Robot action calls:
○ ○ ○ ○ ○ ○ ○
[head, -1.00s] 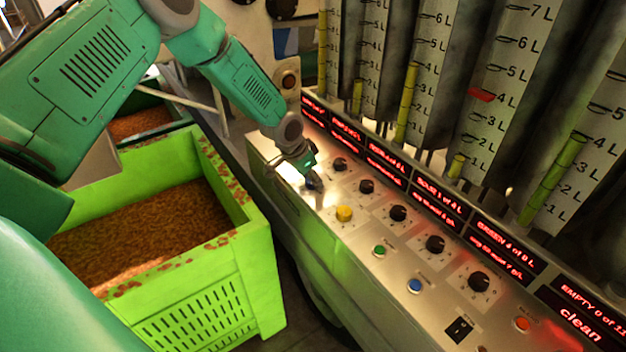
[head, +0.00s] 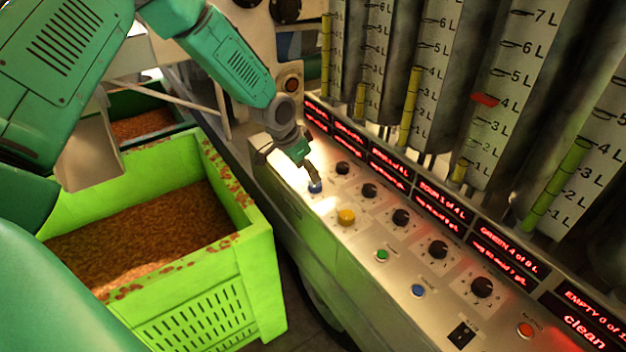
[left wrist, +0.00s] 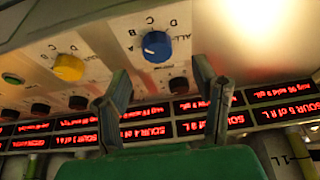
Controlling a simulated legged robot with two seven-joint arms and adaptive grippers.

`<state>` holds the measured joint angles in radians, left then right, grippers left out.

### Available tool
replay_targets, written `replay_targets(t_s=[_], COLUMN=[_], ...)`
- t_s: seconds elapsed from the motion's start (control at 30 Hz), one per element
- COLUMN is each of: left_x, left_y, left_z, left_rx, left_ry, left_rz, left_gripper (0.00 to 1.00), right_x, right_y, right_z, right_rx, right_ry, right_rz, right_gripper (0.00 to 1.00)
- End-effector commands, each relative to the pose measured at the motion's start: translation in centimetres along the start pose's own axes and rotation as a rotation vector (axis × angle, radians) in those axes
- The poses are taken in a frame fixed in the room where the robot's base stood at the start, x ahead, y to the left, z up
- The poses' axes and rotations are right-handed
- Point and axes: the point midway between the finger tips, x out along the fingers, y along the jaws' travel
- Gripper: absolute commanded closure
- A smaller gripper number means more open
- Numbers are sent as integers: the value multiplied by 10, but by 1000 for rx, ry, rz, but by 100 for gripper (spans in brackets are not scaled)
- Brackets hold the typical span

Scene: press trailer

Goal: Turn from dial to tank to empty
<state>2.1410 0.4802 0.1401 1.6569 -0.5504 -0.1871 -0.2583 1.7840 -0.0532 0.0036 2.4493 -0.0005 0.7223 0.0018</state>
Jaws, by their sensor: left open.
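A blue dial (head: 316,187) and a yellow dial (head: 346,217) sit at the far end of the sloped metal panel (head: 330,240). In the left wrist view the blue dial (left wrist: 157,46) has a white pointer mark and letters A to D around it. The yellow dial (left wrist: 68,67) is left of it there. I cannot read which one is the from dial. My left gripper (head: 311,172) is open, with its fingers just above the blue dial; the wrist view shows the fingers (left wrist: 160,80) apart and nothing between the tips. My right gripper is not in view.
Several black knobs (head: 401,217) line the panel below red displays (head: 443,207). Tanks with litre scales (head: 497,100) stand behind. A green button (head: 382,255), a blue button (head: 418,290) and an orange button (head: 525,329) are nearer. A green crate (head: 200,285) stands left.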

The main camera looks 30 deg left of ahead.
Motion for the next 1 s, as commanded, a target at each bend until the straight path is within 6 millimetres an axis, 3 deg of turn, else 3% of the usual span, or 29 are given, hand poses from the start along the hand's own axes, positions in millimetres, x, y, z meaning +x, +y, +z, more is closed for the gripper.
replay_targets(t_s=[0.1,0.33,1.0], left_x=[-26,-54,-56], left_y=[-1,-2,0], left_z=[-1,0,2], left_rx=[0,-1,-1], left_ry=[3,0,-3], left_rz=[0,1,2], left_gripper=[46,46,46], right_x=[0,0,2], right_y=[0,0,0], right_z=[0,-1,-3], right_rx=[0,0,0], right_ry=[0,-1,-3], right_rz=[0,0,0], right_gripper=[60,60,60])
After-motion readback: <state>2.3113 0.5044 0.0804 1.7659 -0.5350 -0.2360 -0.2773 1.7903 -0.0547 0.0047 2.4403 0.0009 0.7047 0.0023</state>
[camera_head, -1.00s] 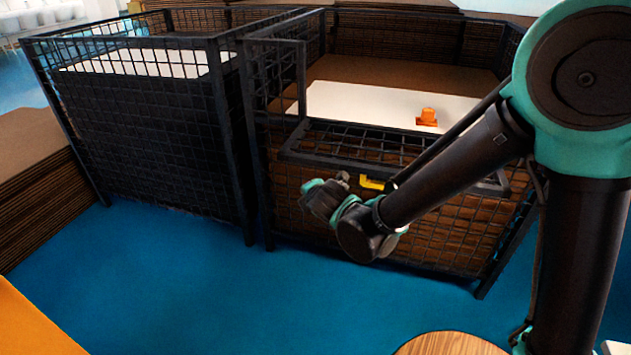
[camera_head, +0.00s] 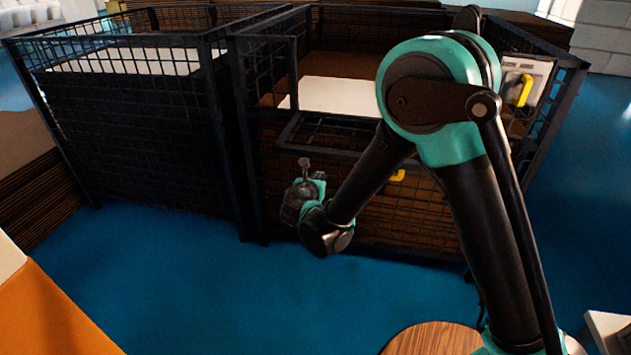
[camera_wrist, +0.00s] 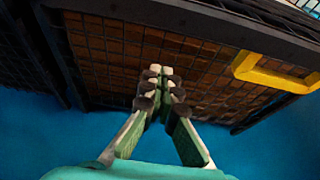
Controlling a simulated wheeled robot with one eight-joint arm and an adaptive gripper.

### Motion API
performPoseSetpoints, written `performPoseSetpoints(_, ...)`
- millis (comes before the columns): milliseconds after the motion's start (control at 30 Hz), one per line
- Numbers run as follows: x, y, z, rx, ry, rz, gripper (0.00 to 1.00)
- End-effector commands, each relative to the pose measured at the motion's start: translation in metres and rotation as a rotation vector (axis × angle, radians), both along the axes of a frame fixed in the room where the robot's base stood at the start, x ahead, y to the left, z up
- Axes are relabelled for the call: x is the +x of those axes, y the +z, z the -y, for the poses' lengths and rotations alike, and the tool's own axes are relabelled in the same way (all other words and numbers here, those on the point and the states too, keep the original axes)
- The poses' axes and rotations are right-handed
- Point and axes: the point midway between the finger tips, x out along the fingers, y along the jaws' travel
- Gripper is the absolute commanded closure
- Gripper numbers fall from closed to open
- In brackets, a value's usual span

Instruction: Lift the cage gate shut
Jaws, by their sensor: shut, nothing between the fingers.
○ ○ ○ ○ ○ ○ ○
Task statement
Find and copy every line in the entries above where the string "stood" occurs.

Task result
- The poses are taken in a frame fixed in the room where the robot's base stood at the start, x ahead, y to the left, z up
- End-effector commands, each relative to the pose measured at the motion's start: translation in metres and rotation as a rotation vector (axis × angle, radians), both along the axes of a frame fixed in the room where the robot's base stood at the start, x ahead, y to the left, z up

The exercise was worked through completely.